Exercise details >> Write out each line of the material again, word for word.

--- begin Given information ---

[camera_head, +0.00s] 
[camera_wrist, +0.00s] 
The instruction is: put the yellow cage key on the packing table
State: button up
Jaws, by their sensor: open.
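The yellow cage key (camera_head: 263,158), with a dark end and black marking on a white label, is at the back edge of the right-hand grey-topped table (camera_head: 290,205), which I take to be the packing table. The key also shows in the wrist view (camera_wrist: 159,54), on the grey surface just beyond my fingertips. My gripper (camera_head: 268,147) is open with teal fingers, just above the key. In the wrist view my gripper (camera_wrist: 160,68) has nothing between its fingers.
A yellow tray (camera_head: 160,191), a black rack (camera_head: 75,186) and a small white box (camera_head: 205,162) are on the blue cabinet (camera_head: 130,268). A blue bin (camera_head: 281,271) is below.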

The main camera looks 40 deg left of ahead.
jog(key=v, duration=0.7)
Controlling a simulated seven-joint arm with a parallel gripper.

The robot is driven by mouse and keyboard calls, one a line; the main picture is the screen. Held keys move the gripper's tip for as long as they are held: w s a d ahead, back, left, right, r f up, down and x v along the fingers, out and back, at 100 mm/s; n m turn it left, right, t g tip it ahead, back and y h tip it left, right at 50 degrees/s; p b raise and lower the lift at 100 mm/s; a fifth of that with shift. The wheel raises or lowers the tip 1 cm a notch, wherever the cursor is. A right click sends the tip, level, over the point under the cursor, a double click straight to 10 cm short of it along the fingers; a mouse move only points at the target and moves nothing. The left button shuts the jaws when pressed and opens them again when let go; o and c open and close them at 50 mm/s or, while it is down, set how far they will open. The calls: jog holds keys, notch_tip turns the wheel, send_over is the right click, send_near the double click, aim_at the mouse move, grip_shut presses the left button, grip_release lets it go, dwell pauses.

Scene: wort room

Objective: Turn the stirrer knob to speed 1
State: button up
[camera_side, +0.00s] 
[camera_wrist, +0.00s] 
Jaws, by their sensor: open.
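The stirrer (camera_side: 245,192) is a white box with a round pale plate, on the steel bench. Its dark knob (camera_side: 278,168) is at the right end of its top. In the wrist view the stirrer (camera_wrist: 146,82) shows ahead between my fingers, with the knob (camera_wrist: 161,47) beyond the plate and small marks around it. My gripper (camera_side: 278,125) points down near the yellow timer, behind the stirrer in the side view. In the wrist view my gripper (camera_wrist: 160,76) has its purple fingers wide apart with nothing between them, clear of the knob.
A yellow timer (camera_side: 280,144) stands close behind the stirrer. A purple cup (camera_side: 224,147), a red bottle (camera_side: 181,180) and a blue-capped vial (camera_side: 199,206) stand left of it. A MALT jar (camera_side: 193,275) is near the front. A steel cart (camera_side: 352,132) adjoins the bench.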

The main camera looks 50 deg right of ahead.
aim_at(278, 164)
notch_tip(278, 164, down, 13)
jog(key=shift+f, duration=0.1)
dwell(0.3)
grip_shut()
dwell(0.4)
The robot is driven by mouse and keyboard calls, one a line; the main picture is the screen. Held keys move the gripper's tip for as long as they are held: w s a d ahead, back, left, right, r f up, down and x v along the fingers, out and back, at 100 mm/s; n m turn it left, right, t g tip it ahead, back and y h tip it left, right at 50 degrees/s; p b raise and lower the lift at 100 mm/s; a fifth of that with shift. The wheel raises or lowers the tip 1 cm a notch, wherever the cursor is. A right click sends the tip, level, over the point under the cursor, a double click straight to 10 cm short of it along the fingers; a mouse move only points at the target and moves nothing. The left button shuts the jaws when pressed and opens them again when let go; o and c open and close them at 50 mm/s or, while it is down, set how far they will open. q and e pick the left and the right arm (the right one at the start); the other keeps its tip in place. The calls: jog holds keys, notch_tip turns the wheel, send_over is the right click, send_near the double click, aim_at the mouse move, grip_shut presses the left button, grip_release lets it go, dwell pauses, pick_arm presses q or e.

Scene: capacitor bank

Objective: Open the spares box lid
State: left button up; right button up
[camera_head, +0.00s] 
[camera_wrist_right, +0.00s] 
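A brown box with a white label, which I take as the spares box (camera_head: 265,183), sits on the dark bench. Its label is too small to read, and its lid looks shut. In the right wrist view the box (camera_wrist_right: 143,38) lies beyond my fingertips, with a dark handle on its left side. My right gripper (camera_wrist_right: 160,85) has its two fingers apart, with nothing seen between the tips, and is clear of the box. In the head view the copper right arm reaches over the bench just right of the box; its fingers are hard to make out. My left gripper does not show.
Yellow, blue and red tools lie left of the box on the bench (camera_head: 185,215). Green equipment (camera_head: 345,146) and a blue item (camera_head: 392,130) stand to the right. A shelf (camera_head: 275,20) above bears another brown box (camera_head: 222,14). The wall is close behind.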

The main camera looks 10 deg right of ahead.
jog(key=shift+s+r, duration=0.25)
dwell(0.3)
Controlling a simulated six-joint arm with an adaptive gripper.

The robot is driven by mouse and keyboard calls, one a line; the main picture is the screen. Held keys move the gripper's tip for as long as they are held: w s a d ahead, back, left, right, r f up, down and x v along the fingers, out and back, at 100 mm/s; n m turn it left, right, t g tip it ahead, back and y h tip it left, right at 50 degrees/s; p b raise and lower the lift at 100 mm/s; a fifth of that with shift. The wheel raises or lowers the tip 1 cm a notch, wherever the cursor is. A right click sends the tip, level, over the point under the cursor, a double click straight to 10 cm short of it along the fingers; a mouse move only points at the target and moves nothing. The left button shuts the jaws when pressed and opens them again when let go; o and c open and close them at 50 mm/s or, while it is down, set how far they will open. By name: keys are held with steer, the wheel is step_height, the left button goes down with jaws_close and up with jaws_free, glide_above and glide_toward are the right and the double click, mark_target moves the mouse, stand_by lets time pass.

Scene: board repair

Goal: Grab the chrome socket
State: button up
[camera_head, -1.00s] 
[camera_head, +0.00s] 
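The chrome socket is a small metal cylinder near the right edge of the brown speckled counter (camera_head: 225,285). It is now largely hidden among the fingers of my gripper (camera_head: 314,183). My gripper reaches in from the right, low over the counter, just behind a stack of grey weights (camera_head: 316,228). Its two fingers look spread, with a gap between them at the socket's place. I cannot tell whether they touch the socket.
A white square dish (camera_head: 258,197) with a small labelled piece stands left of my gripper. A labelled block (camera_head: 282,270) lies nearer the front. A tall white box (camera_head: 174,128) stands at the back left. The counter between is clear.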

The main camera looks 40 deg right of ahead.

--- end Given information ---

Result for this task >>
[camera_head, +0.00s] 
[camera_wrist, +0.00s] 
The instruction is: put the yellow cage key on the packing table
State: button up
Jaws, by their sensor: open.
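The yellow cage key (camera_head: 263,158), with a dark end and black marking on a white label, is at the back edge of the right-hand grey-topped table (camera_head: 290,205), which I take to be the packing table. The key also shows in the wrist view (camera_wrist: 159,54), on the grey surface just beyond my fingertips. My gripper (camera_head: 268,147) is open with teal fingers, just above the key. In the wrist view my gripper (camera_wrist: 160,68) has nothing between its fingers.
A yellow tray (camera_head: 160,191), a black rack (camera_head: 75,186) and a small white box (camera_head: 205,162) are on the blue cabinet (camera_head: 130,268). A blue bin (camera_head: 281,271) is below.

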The main camera looks 40 deg left of ahead.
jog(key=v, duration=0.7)
Controlling a simulated seven-joint arm with a parallel gripper.

The robot is driven by mouse and keyboard calls, one a line; the main picture is the screen. Held keys move the gripper's tip for as long as they are held: w s a d ahead, back, left, right, r f up, down and x v along the fingers, out and back, at 100 mm/s; n m turn it left, right, t g tip it ahead, back and y h tip it left, right at 50 degrees/s; p b raise and lower the lift at 100 mm/s; a fifth of that with shift. The wheel raises or lowers the tip 1 cm a notch, wherever the cursor is. A right click sends the tip, level, over the point under the cursor, a double click straight to 10 cm short of it along the fingers; a mouse move only points at the target and moves nothing. The left button shuts the jaws when pressed and opens them again when let go; o and c open and close them at 50 mm/s or, while it is down, set how far they will open. The calls: jog holds keys, notch_tip turns the wheel, send_over is the right click, send_near the double click, aim_at the mouse move, grip_shut presses the left button, grip_release lets it go, dwell pauses.

Scene: wort room

Objective: Turn the stirrer knob to speed 1
State: button up
[camera_side, +0.00s] 
[camera_wrist, +0.00s] 
Jaws, by their sensor: open.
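The stirrer (camera_side: 245,192) is a white box with a round pale plate, on the steel bench. Its dark knob (camera_side: 278,168) is at the right end of its top. In the wrist view the stirrer (camera_wrist: 146,82) shows ahead between my fingers, with the knob (camera_wrist: 161,47) beyond the plate and small marks around it. My gripper (camera_side: 278,125) points down near the yellow timer, behind the stirrer in the side view. In the wrist view my gripper (camera_wrist: 160,76) has its purple fingers wide apart with nothing between them, clear of the knob.
A yellow timer (camera_side: 280,144) stands close behind the stirrer. A purple cup (camera_side: 224,147), a red bottle (camera_side: 181,180) and a blue-capped vial (camera_side: 199,206) stand left of it. A MALT jar (camera_side: 193,275) is near the front. A steel cart (camera_side: 352,132) adjoins the bench.

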The main camera looks 50 deg right of ahead.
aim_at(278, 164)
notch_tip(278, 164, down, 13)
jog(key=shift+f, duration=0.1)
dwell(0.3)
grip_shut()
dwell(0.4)
The robot is driven by mouse and keyboard calls, one a line; the main picture is the screen. Held keys move the gripper's tip for as long as they are held: w s a d ahead, back, left, right, r f up, down and x v along the fingers, out and back, at 100 mm/s; n m turn it left, right, t g tip it ahead, back and y h tip it left, right at 50 degrees/s; p b raise and lower the lift at 100 mm/s; a fifth of that with shift. The wheel raises or lowers the tip 1 cm a notch, wherever the cursor is. A right click sends the tip, level, over the point under the cursor, a double click straight to 10 cm short of it along the fingers; a mouse move only points at the target and moves nothing. The left button shuts the jaws when pressed and opens them again when let go; o and c open and close them at 50 mm/s or, while it is down, set how far they will open. q and e pick the left and the right arm (the right one at the start); the other keeps its tip in place. The calls: jog holds keys, notch_tip turns the wheel, send_over is the right click, send_near the double click, aim_at the mouse move, grip_shut presses the left button, grip_release lets it go, dwell pauses, pick_arm presses q or e.

Scene: capacitor bank

Objective: Open the spares box lid
State: left button up; right button up
[camera_head, +0.00s] 
[camera_wrist_right, +0.00s] 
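A brown box with a white label, which I take as the spares box (camera_head: 265,183), sits on the dark bench. Its label is too small to read, and its lid looks shut. In the right wrist view the box (camera_wrist_right: 143,38) lies beyond my fingertips, with a dark handle on its left side. My right gripper (camera_wrist_right: 160,85) has its two fingers apart, with nothing seen between the tips, and is clear of the box. In the head view the copper right arm reaches over the bench just right of the box; its fingers are hard to make out. My left gripper does not show.
Yellow, blue and red tools lie left of the box on the bench (camera_head: 185,215). Green equipment (camera_head: 345,146) and a blue item (camera_head: 392,130) stand to the right. A shelf (camera_head: 275,20) above bears another brown box (camera_head: 222,14). The wall is close behind.

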The main camera looks 10 deg right of ahead.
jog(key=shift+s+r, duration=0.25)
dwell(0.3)
Controlling a simulated six-joint arm with an adaptive gripper.

The robot is driven by mouse and keyboard calls, one a line; the main picture is the screen. Held keys move the gripper's tip for as long as they are held: w s a d ahead, back, left, right, r f up, down and x v along the fingers, out and back, at 100 mm/s; n m turn it left, right, t g tip it ahead, back and y h tip it left, right at 50 degrees/s; p b raise and lower the lift at 100 mm/s; a fifth of that with shift. The wheel raises or lowers the tip 1 cm a notch, wherever the cursor is. A right click sends the tip, level, over the point under the cursor, a double click straight to 10 cm short of it along the fingers; a mouse move only points at the target and moves nothing. The left button shuts the jaws when pressed and opens them again when let go; o and c open and close them at 50 mm/s or, while it is down, set how far they will open. By name: keys are held with steer, the wheel is step_height, the left button goes down with jaws_close and up with jaws_free, glide_above and glide_toward are the right and the double click, mark_target moves the mouse, stand_by lets time pass.

Scene: board repair

Goal: Grab the chrome socket
State: button up
[camera_head, -1.00s] 
[camera_head, +0.00s] 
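The chrome socket is a small metal cylinder near the right edge of the brown speckled counter (camera_head: 225,285). It is now largely hidden among the fingers of my gripper (camera_head: 314,183). My gripper reaches in from the right, low over the counter, just behind a stack of grey weights (camera_head: 316,228). Its two fingers look spread, with a gap between them at the socket's place. I cannot tell whether they touch the socket.
A white square dish (camera_head: 258,197) with a small labelled piece stands left of my gripper. A labelled block (camera_head: 282,270) lies nearer the front. A tall white box (camera_head: 174,128) stands at the back left. The counter between is clear.

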The main camera looks 40 deg right of ahead.

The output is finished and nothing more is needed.